Polish designer Alicja Patanowska transforms mining waste into a striking installation that asks us to pause, touch and reflect on the environmental cost behind our everyday objects

Photography by Alka Murat featuring a closeup of Alicja Patanowska’s The Ripple Effect at the V&A
What is it that makes us hold on to some objects and discard others? For Polish designer Alicja Patanowska, this question has become the focus of her practice. Her latest work – from an installation of 2,000 handmade tiles to a series of porcelain vessels – examines the lifecycles of the things that surround us.
Working from her eponymous studio in the countryside of southwestern Poland, Patanowska creates beautifully understated objects imbued with meaning. Her work – The Ripple Effect, We Are the Weather and Infinity – has been shown at the Royal College of Art in London, at Concordia Design Wrocław and, most recently, the V&A during London Design Festival in September.
Her latest intallation The Ripple Effect, commissioned by the V&A and supported from the Adam Mickiewicz Institute and the Polish Cultural Institute, examined the hidden consequences of copper mining and its environmental impact. But Patanowska maintains that her practice, above all, remains rooted in reflection.

Photography by Alka Murat featuring Alicja Patanowska
‘The most important message for me is to give the audience an opportunity to stop and reflect,’ says Patanowska. ‘I truly believe that each of us can change something, however small, and that reflection can be a beautiful beginning for that change.’
Patanowska describes her practice sitting somewhere between ‘art and design’, a space she has deliberately cultivated since her time at London’s Royal College of Art. She graduated back in 2014 with Plantation, a hydroponic system that transformed discarded glassware into purposeful forms for growing herbs and plants.
‘For many years I’ve been drawn to ecological questions and to a non-anthropocentric perspective,’ she explains. ‘That, along with embodied knowledge and direct contact with materials, is really the core of my work.’
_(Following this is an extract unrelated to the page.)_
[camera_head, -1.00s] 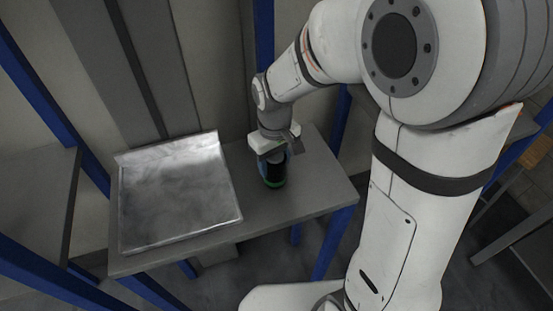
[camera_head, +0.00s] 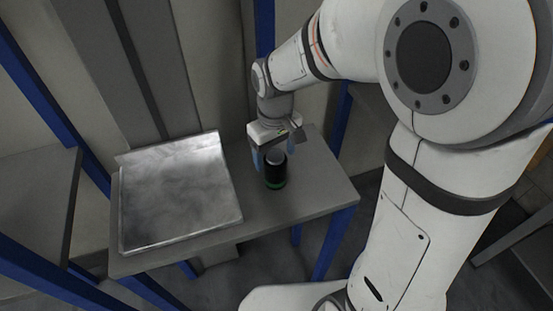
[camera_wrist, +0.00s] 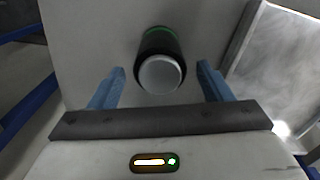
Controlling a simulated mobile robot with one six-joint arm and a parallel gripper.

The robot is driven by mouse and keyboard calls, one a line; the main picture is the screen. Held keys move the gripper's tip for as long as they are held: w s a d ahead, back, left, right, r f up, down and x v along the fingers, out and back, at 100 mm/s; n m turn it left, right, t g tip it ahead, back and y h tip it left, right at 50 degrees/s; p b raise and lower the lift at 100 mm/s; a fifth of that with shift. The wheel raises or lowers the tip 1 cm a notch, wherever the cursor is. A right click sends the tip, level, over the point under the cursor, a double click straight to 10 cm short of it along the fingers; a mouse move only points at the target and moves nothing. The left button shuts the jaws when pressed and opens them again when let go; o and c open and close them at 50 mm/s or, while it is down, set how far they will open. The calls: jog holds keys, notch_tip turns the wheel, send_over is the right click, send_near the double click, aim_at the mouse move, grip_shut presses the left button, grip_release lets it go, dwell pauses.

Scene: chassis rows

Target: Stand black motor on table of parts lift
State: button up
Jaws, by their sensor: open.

Photography by Alka Murat @fot.al featuring Alicia Patanowska’s Plantation
‘I wanted to show how every act of taking natural resources carries both environmental and social consequences,’ she continues. ‘Each consumer shapes the ripple of these actions through their choices. By presenting a beautiful object, I hope to give people the chance to stop and reflect – to think about what they buy, what they throw away and to find a new connection to the things they own.’
The Ripple Effect made this message tangible through its design. Eight copper-coloured tiles, scattered among 1,992 blue ones, represent the 0.4 per cent yield of copper from mined soil; the remaining 99.6 per cent is waste. ‘The technical aspect shows the proportions of earth needed to produce even a small amount of copper,’ Patanowska says.
‘This isn’t just about copper – it’s the same story for gold, silver, nickel, all mined resources,’ she continues. ‘And it’s local to me. Poland has the largest post-filtration reservoir collecting mining waste in my region, but the problem is global: every copper mine looks much the same.’

Photography by Alka Murat featuring a closeup of Alicja Patanowska’s The Ripple Effect at the V&A
The physicality of the installation was central to its message. Visitors were encouraged to sit on the bench integrated into the plateau, touch the rippled tiles and engage directly with the material. ‘Touch is a sense we don’t use enough anymore,’ Patanowska observes. ‘We’re interacting through screens, not our hands. Feeling the texture reconnects us to the work and to the process of making itself.’
Each tile, individually hand-thrown and shaped, carried subtle variations, showcasing exceptional craftsmanship and the embodied knowledge of its maker. ‘It’s about process as much as result. Handmade objects reveal effort, connection and care. In a world of overproduction, that’s the message I want to share.’
The aesthetics were deliberate. ‘Beauty has huge potential,’ she says. ‘In fine arts, beauty is often forbidden; it must shock. I also address problems, but through beauty. I call it a silent protest. You can change things subtly, without shouting. Working with a big institution like the V&A makes this strategy work – people can touch the work here and the tactile experience sparks reflection.’

Photography by Alka Murat featuring a closeup of Alicja Patanowska’s The Ripple Effect at the V&A
Her Polish upbringing informs this approach. ‘Being close to nature and making things with your hands is part of my identity. My grandparents taught me to respect natural resources, whether collecting leaves or preserving materials. That shaped the way I approach craft, sustainability and responsibility.’
Patanowska’s ambitions extended beyond the gallery. 5Rhythms meditation workshops accompanied the installation to encourage visitors to pause, reconnect with themselves and reflect on their relationship to the material world. ‘It’s about slowing down, even moving meditation – reconnecting with the ground, with others and with your own feelings,’ she says.
Combining material research, ecological advocacy and artisanal skill, Patanowska creates work that is both beautiful and deeply contemplative. She reminds us of how the objects we surround ourselves with mirror the choices we make and, perhaps, also hold the potential for change.